De mais a mais, o virtual entendimento inicial com os norte-americanos não significa que o Brasil entraria imediatamente na OCDE nem nos livraria de cumprir todas as exigências prévias à adesão. O Brasil vem trabalhando com essa instituição numa longa lista de temas. É a evolução nesse aspecto que dará ou não ao País o direito de ingressar na organização: políticas referentes a competitividade, mercado de capitais, seguros, previdência, estatísticas, orçamentos, tributação, gerenciamento de dívida, agricultura e governança corporativa.
Note-se, por último, que estar na OCDE é importante para atrair investimentos, mas não decisivo. A comparação entre o México e o Brasil é ilustrativa. Quando o México entrou para a organização, em 1994, o investimento estrangeiro ali foi de pouco mais de US$ 10 bilhões, enquanto no Brasil foi de US$ 2 bilhões. Em 2012 o investimento estrangeiro no México foi inferior a US$ 20 bilhões e no Brasil foi superior a US$ 60 bilhões, nível que se mantém até hoje.
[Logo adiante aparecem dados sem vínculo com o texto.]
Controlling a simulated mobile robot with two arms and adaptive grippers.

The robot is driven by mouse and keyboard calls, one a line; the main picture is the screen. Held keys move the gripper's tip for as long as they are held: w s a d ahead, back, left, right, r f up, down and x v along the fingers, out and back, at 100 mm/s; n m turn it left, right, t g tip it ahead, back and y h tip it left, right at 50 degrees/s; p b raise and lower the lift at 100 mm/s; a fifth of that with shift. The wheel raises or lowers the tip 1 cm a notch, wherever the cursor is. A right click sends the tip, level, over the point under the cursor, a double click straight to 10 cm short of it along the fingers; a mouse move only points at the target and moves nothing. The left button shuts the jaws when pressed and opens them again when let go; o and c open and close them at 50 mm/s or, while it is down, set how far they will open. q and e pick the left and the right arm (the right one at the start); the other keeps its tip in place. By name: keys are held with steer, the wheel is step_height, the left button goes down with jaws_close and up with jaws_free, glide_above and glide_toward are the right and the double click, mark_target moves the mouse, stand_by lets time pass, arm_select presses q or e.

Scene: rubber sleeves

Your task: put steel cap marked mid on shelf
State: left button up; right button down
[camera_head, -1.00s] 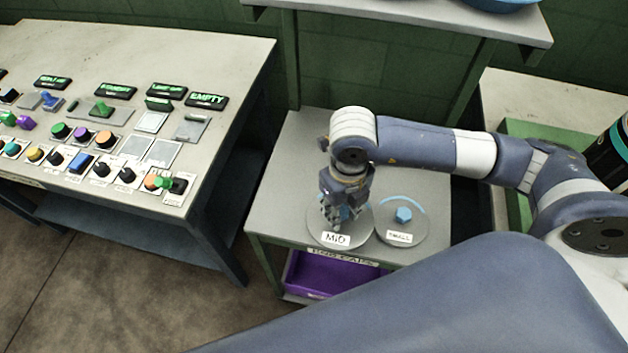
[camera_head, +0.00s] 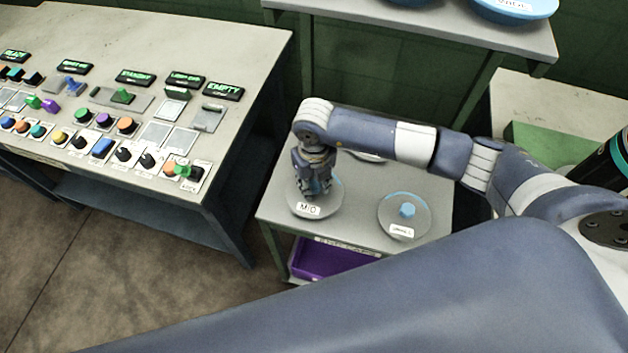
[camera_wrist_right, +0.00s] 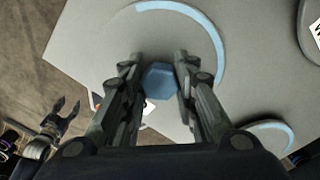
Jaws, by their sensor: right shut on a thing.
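The steel cap marked MID (camera_head: 333,203) is a grey disc with a white label, near the left side of the grey stand. My right gripper (camera_head: 315,190) is above its middle, shut on its blue knob (camera_wrist_right: 160,82). The cap seems raised off the stand, by how much I cannot tell. The right gripper (camera_wrist_right: 158,85) also shows in the wrist view with a finger on each side of the knob. My left gripper (camera_wrist_right: 62,112) shows only there, empty with fingers apart. The upper shelf (camera_head: 520,42) stands at the back.
A smaller cap (camera_head: 421,215) with a blue knob lies on the stand (camera_head: 350,225), to the right. Another disc (camera_head: 366,158) is partly hidden behind my arm. Blue round items (camera_head: 515,8) occupy the shelf. A purple bin (camera_head: 325,260) sits below; a control console (camera_head: 235,55) is left.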

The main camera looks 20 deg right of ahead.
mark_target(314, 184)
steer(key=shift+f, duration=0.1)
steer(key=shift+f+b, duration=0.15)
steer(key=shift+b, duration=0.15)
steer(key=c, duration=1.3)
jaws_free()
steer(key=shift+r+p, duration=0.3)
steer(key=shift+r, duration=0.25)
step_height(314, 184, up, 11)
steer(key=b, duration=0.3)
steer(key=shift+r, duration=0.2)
Fatores como o tamanho do mercado, as expectativas de crescimento, o nível de confiança na economia e a solidez política e macroeconômica são mais relevantes para a atração de investimentos estrangeiros do que simplesmente o selo da OCDE. Nem mesmo a recente perda de “grau de investimento” do Brasil nos levou a perda expressiva de recursos externos. Os investidores valorizam mais os prospectos e riscos de suas empreitadas do que selos de qualidade, embora sejam, sem dúvida, relevantes.
Cabe reiterar: não há por que o Brasil abrir mão de um conjunto de vantagens que já desfruta na OMC. Perderíamos, por exemplo, o Tratamento Especial e Diferenciado para Países em Desenvolvimento. Por essa salvaguarda, os países desenvolvidos abrem mão da reciprocidade nas negociações tarifárias em favor de países em desenvolvimento. São dois os acordos da OMC nesse sentido: o Acordo Geral de Tarifas e Comércio e o Acordo Geral de Comércio de Serviços – para bens e serviços, respectivamente. Ambos permitem concessões de países desenvolvidos a nações em desenvolvimento sem contrapartida.
Nosso status na OMC nos proporciona também um tempo extra para nos ajustarmos às exigências dos acordos no seu âmbito e o consequente aumento de oportunidades de comércio em mercados específicos, como os de têxteis e serviços. Isso sem contar as cláusulas que exigem dos membros da OMC salvaguardar interesses dos países em desenvolvimento quando adotem mudanças prejudiciais a essas economias.
Em suma, foi precipitada a negociação esboçada na viagem presidencial a Washington. Para conseguir apoio dos EUA ao ingresso na OCDE o Brasil ofereceu muito mais do que receberia. Esse ingresso deveria ser resultado de um processo de reformas estruturantes em nossa economia, não necessariamente ancorado em renúncias a benefícios que detemos na OMC.